> DO THIS
Exclude the pictures and return every line exactly as written.

> SOURCE EXCERPT
# # # #

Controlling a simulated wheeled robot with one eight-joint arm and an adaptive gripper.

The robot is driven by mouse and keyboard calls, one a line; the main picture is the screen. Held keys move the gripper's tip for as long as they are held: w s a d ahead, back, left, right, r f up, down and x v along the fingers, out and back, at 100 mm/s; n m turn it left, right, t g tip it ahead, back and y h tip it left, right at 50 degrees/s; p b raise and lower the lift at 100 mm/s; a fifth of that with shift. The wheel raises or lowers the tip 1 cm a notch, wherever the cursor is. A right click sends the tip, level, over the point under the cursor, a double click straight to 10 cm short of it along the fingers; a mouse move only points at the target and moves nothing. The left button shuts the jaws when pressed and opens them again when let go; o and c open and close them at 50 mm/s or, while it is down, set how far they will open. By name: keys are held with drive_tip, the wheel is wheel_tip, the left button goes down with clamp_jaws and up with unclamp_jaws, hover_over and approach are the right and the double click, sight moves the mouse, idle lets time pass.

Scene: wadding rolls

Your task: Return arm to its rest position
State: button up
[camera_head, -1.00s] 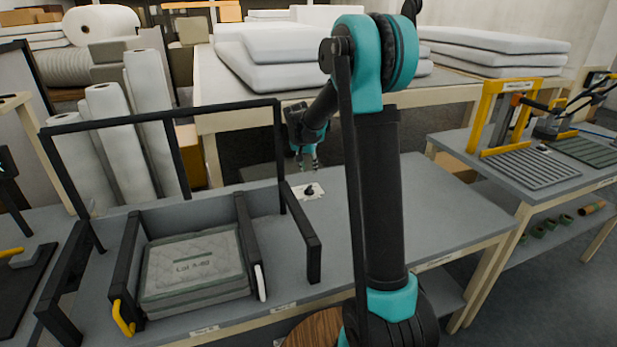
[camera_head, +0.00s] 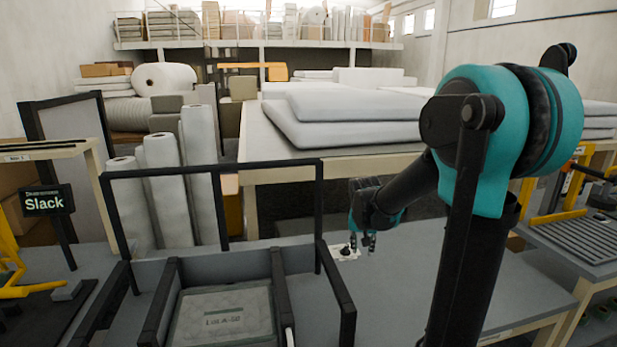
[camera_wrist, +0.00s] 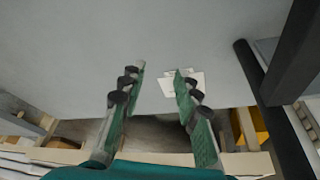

# # # #

> OUTPUT OF THE EXERCISE
Controlling a simulated wheeled robot with one eight-joint arm and an adaptive gripper.

The robot is driven by mouse and keyboard calls, one a line; the main picture is the screen. Held keys move the gripper's tip for as long as they are held: w s a d ahead, back, left, right, r f up, down and x v along the fingers, out and back, at 100 mm/s; n m turn it left, right, t g tip it ahead, back and y h tip it left, right at 50 degrees/s; p b raise and lower the lift at 100 mm/s; a fifth of that with shift. The wheel raises or lowers the tip 1 cm a notch, wherever the cursor is. A right click sends the tip, level, over the point under the cursor, a double click straight to 10 cm short of it along the fingers; a mouse move only points at the target and moves nothing. The left button shuts the jaws when pressed and opens them again when let go; o and c open and close them at 50 mm/s or, while it is down, set how far they will open. By name: keys are held with drive_tip, the wheel is wheel_tip, the left button goes down with clamp_jaws and up with unclamp_jaws, hover_over and approach are the right and the double click, sight moves the mouse, idle lets time pass.

Scene: wadding rolls

Your task: Return arm to its rest position
State: button up
[camera_head, -1.00s] 
[camera_head, +0.00s] 
[camera_wrist, +0.00s] 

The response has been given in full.